The company said the broadcast, which has generated public debate on journalistic ethics in the United States, hurt its reputation by claiming that it was a sweatshop making expensive toys for westerners who did not care about the conditions at the plant.
The problem was that the show was based heavily on a one-man theatrical show by actor Mike Daisey: "The Agony and the Ecstasy of Steve Jobs."
Simon Hsing, Foxconn's spokesman said that Foxconn's corporate image has been totally ruined. The point is whatever media that cited the program should not have reported it without confirming things with the company.

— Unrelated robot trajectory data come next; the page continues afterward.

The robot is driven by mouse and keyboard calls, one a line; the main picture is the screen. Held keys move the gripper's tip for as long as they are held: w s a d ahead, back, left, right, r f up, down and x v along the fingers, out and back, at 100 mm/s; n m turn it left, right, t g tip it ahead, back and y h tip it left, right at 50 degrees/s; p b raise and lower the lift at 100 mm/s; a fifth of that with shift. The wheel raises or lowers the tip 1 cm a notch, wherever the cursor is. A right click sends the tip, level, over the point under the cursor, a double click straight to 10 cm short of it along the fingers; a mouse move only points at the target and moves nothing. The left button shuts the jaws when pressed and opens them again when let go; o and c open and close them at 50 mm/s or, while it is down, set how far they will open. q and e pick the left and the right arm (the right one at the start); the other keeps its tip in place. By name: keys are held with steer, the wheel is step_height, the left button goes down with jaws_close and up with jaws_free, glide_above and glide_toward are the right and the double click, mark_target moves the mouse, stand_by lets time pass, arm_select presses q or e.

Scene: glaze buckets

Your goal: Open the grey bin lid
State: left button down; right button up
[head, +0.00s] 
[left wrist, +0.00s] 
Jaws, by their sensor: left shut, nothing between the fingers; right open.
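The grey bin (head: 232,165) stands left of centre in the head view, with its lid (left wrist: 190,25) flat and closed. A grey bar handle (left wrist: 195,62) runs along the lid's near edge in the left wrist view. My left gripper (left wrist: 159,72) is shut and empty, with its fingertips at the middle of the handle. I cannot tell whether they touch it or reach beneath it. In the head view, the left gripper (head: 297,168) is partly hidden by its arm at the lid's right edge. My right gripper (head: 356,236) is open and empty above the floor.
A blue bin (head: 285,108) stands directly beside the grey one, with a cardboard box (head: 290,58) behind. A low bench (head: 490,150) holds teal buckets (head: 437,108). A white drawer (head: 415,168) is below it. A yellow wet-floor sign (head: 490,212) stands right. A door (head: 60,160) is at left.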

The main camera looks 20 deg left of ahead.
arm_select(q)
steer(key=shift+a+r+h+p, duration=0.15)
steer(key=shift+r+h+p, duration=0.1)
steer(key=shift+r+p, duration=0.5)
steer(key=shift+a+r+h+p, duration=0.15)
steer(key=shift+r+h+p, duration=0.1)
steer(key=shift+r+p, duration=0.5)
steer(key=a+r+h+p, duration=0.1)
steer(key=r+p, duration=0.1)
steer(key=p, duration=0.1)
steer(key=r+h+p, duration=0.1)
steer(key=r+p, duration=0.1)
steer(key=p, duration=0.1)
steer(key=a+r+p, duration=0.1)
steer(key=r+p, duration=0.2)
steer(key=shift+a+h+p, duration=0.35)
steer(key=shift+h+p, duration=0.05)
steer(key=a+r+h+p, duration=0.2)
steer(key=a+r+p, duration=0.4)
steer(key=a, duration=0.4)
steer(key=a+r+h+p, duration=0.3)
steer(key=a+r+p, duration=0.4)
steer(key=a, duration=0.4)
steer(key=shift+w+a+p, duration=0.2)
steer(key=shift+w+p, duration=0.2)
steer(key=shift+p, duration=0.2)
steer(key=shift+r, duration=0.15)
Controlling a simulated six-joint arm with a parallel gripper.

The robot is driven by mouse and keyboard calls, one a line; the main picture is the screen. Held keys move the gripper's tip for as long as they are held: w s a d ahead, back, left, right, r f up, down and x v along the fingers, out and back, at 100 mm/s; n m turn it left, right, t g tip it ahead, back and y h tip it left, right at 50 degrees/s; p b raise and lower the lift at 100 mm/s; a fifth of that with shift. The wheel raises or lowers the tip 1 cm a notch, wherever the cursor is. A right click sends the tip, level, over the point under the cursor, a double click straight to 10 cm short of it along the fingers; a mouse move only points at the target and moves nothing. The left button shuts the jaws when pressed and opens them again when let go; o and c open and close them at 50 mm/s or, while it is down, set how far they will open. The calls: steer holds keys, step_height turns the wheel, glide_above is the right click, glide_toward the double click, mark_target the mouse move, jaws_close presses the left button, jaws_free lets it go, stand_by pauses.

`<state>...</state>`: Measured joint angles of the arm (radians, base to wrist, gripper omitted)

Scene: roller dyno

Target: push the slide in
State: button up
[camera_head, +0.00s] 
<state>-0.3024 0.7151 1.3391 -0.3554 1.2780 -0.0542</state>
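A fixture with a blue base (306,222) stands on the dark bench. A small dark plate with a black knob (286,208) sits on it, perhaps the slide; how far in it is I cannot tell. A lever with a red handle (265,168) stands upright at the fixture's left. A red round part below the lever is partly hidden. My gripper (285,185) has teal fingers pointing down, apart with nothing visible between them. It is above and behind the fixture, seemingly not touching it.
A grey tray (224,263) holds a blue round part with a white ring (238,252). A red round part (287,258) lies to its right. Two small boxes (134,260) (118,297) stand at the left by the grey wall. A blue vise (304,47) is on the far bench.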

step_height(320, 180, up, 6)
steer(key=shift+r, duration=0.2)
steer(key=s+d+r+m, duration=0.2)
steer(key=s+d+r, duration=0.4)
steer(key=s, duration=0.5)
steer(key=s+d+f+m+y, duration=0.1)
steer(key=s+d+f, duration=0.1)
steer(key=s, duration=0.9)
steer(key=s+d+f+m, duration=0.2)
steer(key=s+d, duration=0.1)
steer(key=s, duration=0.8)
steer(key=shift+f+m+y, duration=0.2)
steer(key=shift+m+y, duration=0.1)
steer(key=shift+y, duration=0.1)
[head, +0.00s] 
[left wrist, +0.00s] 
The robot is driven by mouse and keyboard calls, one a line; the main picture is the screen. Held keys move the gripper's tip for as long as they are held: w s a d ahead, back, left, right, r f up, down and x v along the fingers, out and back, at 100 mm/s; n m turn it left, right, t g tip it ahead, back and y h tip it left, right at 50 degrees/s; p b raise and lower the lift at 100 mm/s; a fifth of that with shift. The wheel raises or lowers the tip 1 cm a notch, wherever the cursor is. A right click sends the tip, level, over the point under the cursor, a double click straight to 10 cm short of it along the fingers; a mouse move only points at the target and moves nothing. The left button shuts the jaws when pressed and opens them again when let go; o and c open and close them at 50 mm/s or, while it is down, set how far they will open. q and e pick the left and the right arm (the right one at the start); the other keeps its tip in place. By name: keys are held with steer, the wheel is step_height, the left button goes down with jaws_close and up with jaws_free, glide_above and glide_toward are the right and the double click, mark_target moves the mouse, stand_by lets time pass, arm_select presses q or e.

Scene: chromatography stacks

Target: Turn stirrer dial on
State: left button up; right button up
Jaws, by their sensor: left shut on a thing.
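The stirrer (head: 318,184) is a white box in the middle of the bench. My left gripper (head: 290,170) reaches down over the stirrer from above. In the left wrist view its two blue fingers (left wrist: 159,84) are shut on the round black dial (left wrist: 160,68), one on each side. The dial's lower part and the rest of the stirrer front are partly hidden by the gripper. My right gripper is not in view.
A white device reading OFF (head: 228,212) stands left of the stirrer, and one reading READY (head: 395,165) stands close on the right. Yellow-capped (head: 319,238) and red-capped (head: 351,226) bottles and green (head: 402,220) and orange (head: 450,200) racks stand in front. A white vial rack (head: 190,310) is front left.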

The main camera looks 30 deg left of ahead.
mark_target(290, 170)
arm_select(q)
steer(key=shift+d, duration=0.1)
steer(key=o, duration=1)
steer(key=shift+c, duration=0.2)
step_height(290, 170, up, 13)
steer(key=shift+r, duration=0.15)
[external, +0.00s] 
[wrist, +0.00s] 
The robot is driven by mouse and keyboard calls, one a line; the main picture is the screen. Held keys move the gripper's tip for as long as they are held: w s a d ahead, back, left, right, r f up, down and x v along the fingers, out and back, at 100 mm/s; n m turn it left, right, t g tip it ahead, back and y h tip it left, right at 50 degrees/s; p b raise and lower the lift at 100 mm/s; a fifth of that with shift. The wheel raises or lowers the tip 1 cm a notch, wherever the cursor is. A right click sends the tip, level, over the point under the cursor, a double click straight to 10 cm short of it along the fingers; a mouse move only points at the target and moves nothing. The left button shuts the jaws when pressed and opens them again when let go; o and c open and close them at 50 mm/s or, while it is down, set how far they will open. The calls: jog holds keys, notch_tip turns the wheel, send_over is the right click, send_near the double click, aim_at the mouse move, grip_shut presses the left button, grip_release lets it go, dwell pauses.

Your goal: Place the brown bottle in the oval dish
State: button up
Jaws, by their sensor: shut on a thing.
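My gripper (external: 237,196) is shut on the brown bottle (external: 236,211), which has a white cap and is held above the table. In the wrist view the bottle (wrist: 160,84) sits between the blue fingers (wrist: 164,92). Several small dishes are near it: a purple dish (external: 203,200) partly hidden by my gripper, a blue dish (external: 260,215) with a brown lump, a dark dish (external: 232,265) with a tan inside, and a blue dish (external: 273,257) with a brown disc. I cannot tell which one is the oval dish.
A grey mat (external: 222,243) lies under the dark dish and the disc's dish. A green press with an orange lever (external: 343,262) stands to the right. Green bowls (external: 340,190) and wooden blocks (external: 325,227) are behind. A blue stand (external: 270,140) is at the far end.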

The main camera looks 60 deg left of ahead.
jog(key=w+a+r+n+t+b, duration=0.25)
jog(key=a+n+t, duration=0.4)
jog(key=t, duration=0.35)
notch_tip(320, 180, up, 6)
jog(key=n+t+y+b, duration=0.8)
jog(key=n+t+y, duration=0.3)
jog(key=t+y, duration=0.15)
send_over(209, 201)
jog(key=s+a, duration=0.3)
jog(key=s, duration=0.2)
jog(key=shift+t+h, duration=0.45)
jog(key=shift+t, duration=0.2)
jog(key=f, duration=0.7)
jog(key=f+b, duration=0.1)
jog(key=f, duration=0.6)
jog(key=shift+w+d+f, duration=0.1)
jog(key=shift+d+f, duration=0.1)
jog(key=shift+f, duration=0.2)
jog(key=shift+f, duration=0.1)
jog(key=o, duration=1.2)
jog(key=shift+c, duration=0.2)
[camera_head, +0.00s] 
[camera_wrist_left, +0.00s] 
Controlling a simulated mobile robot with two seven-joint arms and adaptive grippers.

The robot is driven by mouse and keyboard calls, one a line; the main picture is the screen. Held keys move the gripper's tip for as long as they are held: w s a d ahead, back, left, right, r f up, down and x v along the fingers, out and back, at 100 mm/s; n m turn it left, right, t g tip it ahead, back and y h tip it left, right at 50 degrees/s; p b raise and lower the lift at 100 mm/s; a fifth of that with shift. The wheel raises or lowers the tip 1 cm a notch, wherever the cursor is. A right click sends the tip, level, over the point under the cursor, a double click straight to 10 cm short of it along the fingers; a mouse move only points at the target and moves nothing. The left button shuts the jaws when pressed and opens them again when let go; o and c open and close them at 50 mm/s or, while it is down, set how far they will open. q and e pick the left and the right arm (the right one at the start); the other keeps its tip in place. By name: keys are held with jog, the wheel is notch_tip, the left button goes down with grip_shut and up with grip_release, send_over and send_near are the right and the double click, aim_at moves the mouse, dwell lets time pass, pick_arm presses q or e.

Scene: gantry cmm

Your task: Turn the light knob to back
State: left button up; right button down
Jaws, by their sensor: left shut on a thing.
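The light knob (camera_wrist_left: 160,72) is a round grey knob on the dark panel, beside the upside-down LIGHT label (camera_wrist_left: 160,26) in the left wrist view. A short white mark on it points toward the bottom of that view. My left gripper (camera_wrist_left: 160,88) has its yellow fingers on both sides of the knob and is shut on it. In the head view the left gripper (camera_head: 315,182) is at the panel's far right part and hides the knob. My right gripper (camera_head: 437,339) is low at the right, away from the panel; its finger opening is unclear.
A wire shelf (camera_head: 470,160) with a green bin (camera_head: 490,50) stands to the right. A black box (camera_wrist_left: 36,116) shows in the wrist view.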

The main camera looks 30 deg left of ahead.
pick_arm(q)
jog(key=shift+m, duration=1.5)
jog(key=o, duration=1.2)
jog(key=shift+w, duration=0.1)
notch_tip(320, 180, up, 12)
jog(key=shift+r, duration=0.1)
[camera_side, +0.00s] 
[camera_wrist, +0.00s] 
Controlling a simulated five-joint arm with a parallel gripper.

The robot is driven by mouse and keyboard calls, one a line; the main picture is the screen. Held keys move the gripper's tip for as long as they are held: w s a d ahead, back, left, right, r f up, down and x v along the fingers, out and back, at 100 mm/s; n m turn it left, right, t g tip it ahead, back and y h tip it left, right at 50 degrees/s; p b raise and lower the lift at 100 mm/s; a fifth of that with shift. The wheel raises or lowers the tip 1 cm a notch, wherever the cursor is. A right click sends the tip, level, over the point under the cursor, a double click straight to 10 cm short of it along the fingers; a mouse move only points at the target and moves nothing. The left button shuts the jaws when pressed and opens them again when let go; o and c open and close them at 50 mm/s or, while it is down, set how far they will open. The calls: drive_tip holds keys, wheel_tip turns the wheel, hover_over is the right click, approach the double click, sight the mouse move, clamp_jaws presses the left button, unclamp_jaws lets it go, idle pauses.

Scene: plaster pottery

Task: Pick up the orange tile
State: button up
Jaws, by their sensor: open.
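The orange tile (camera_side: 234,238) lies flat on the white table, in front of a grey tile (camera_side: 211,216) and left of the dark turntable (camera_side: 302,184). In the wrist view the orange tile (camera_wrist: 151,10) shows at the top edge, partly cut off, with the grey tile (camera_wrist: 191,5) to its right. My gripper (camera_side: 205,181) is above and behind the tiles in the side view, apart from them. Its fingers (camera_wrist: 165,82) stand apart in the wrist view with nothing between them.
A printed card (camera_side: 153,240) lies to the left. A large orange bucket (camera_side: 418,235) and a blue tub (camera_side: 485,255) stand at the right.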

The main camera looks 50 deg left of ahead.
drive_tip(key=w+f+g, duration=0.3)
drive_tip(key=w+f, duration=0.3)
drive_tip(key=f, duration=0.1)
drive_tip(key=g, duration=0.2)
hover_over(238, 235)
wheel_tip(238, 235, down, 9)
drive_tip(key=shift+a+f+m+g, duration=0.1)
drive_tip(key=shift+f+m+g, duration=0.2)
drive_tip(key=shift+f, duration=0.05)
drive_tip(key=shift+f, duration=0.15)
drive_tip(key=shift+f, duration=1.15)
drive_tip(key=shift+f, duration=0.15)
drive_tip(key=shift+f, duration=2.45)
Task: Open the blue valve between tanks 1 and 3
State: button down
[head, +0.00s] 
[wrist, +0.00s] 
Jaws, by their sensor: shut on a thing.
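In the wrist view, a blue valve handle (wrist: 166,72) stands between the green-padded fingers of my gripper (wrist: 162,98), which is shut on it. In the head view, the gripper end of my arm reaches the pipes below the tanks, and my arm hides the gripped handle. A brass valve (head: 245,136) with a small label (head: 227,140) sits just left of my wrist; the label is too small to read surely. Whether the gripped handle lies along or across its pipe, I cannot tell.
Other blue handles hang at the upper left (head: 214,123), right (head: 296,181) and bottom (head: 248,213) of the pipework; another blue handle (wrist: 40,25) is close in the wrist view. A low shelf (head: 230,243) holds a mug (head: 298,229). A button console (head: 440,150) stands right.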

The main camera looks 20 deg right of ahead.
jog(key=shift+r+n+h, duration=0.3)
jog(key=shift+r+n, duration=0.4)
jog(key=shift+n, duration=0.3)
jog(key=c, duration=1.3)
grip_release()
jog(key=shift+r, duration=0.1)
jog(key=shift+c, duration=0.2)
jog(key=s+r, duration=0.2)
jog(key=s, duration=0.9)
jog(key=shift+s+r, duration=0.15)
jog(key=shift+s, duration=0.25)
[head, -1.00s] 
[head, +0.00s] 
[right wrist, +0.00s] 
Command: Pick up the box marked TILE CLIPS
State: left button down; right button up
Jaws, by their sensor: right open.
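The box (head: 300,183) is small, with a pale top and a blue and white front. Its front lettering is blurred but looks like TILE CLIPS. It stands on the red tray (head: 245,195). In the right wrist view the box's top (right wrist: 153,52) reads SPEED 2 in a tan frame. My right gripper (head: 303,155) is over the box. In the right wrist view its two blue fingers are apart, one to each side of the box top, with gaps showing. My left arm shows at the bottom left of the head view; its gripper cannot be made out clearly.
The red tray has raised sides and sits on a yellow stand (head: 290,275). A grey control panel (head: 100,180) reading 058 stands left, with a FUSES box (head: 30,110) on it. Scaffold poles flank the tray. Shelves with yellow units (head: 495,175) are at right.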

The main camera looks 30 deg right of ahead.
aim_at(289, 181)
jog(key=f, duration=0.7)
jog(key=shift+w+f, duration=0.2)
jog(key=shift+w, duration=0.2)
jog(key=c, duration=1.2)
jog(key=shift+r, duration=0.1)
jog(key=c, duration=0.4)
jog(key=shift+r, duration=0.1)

Over the weekend, the retraction was being seen in the Apple fanboy community as "proof" that everything was OK with the Foxconn plant. Fanboys have been desperate to prove that they are not buying their shiny toys from blood soaked Chinese sweatshops.
One Apple fanboy waded into yours truly on Facebook for publishing lies about Apple's Chinese operations. The proof he cited was the fact that Daisey was "proven to be a big fat liar."
Daisey's play was important in forcing Apple to allow outside inspectors at its contract manufacturing facilities in China.
Reuters said that "This American Life" said in a broadcast last week that most of the retracted program's content was true and corroborated by independent investigation. The only inaccuracies were linked to Daisey's account of his trip to China.
From what we saw, it appears that only part of that account were not true either with some points being glossed over for the sake of drama.
Although we have been printing information about the Chinese operations long before Daisey appeared on the scene, as far as the Apple fanboys are concerned, it is all proof that Steve Jobs was right and that Foxconn was a much better place for Chinese to work than anywhere else.